Back Up Your Stuff

I am ultra-paranoid about backups. I basically don’t trust them unless I make them myself, and I honestly don’t believe that they are really good even then. But luckily my silliness ends there; I let the computer test them for ZIP integrity and leave it at that.

But it is hard to stop the “silliness”. Those files are all that programmers have to show for a lot of hard work. I think that other professions have it slightly worse, though. Other creative types can see their work, but usually can’t easily make copies. Although nowadays photographers are pretty much just like programmers as far as backups go…welcome to hell (next up: film directors). At least those other products don’t disappear if a hard drive fails, or some scum walks off with your laptop. I guess it depends on how light your products end up being. Well, files are just a bunch of magnetized sequences on a fragile platter or ink burns in plastic or some other method. Pretty easy to steal and ridiculously fragile.

So, after the incident at Project Zomboid where they were ripped off by burglars, I felt terrible. This is basically one of the horror scenarios my paranoia harangues about, and I can’t imagine how those guys felt. It must have been excruciating.

Way back when I was in charge of such stuff, I made daily backups to another machine, weekly backups to tape cartridges with a monthly rotation. Milestones and releases got a tape cartridge sent to a government bunker somewhere and then way offsite. I basically covered office, local, and regional disasters for our artifacts, because I felt this is what the company would want. It wasn’t much work for something worth a lot of money, but no one told me to do this.

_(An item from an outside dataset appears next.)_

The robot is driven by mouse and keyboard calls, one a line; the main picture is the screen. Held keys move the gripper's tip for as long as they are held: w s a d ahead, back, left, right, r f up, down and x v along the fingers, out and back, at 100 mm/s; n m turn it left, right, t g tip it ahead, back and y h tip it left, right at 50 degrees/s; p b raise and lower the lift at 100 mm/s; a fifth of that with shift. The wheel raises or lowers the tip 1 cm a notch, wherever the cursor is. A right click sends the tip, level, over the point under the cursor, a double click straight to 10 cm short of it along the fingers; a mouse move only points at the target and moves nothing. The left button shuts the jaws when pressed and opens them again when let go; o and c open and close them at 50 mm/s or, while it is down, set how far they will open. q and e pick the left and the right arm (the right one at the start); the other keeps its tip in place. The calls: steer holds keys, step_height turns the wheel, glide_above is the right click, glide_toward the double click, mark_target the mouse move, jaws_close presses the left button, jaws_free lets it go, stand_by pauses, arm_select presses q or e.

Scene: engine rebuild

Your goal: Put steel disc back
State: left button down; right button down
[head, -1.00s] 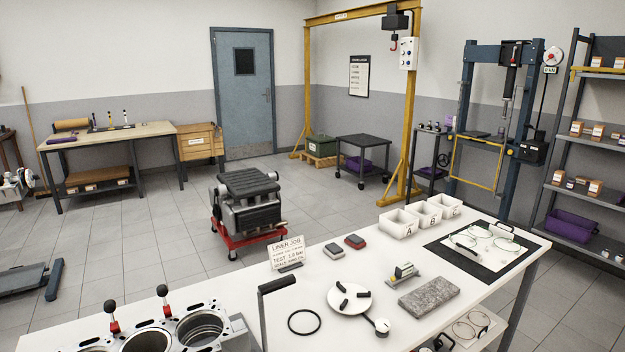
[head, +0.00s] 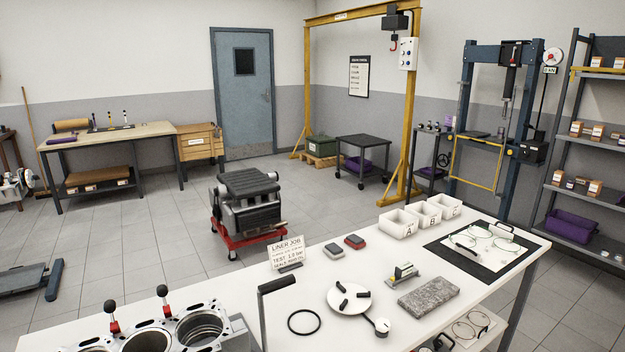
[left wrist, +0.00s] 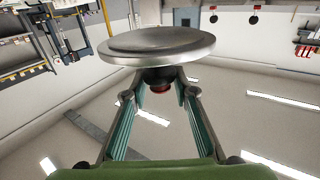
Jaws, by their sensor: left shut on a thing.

Of course, I was a developer; it is more logical to me for IT or infrastructure guys to take care of backups. In my experience so far it seems that backups only usually go as far as the creators of the project. Some of it is purely an ownership question:  most people don’t care how office mates take care of their stuff as long as it doesn’t impact their island of responsibility. And I also think it’s a kind of miscommunication; you warn bosses and administrators that the codebase needs that protection, but it becomes very low priority mentally because it seems incredible that someone wouldn’t take care of it. And no one really believes a disaster will happen until it does. Unless you are paranoid!

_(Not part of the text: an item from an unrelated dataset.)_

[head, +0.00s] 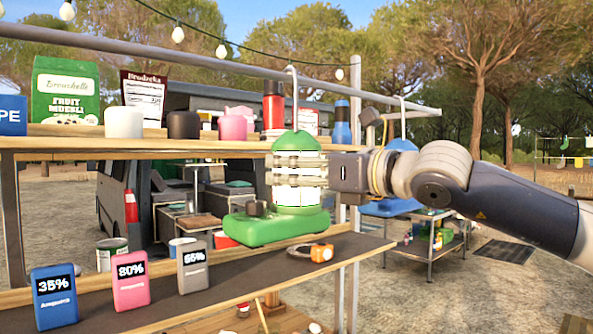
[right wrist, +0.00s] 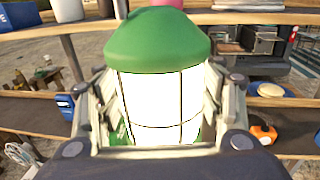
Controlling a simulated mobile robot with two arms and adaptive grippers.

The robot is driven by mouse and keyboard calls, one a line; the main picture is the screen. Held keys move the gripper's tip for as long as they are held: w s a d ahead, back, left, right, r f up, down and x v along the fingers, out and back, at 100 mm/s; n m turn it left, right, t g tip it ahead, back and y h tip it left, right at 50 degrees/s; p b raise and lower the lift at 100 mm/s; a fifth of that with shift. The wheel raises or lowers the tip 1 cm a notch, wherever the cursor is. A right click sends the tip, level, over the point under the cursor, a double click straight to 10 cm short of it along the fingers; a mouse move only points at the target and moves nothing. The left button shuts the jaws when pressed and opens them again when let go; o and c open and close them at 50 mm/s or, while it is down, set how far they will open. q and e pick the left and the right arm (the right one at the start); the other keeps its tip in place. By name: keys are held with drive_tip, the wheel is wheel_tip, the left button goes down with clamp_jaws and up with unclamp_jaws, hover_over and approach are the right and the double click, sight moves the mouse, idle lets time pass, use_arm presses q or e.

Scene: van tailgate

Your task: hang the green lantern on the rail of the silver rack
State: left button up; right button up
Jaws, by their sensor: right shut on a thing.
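The green lantern (head: 295,144) has a green cap, a glowing white body and a tall pale wire hook. My right gripper (head: 298,172) is shut around its white body and holds it upright. The right wrist view shows the lantern (right wrist: 158,95) between both fingers. The silver rack's rail (head: 245,68) crosses above the shelves. The hook's top overlaps the rail in the head view; I cannot tell if it rests on the rail. My left gripper is not in view.
A blue lantern (head: 402,145) hangs further right, partly behind my right wrist. The upper shelf (head: 60,142) holds mugs, a red flask (head: 273,105) and boxes. The lower shelf (head: 215,283) carries labelled packs and an orange item (head: 321,253). String bulbs hang near the rail.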

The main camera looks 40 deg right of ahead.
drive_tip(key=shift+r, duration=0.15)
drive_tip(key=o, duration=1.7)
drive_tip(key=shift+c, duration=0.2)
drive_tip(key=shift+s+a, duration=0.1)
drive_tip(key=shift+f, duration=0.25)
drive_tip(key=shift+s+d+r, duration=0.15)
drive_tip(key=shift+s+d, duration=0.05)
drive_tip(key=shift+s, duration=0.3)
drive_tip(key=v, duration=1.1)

Now being on my own, I get to do all the jobs, and one thing I want to do is make sure I have a good backup system. I want to utilize a wiki and source control, and basically keep everything electronic, and to me that means:

  • Daily automated backups of the wiki and Subversion repositories on the server to a hard drive that is safely protected from fire and water damage.  The automated backup script keeps the last 14 days of backups on the drive.
  • Weekly compressed mirrors of the whole server to an alternating pair of external hard drives kept in fire- and water-proof conditions when not in use.
  • Monthly backups to a pair of DVDs of the wiki and Subversion repositories. One DVD is kept locally and the other is stored offsite in fire- and water-proof conditions.

I could probably do weekly backups with two sets of four DVDs and send one set offsite rather than doing one DVD, but that’s a bit far, even for me. Maybe if things really take off that will become the practice I follow.

Now to make something worth taking these kind of precautions.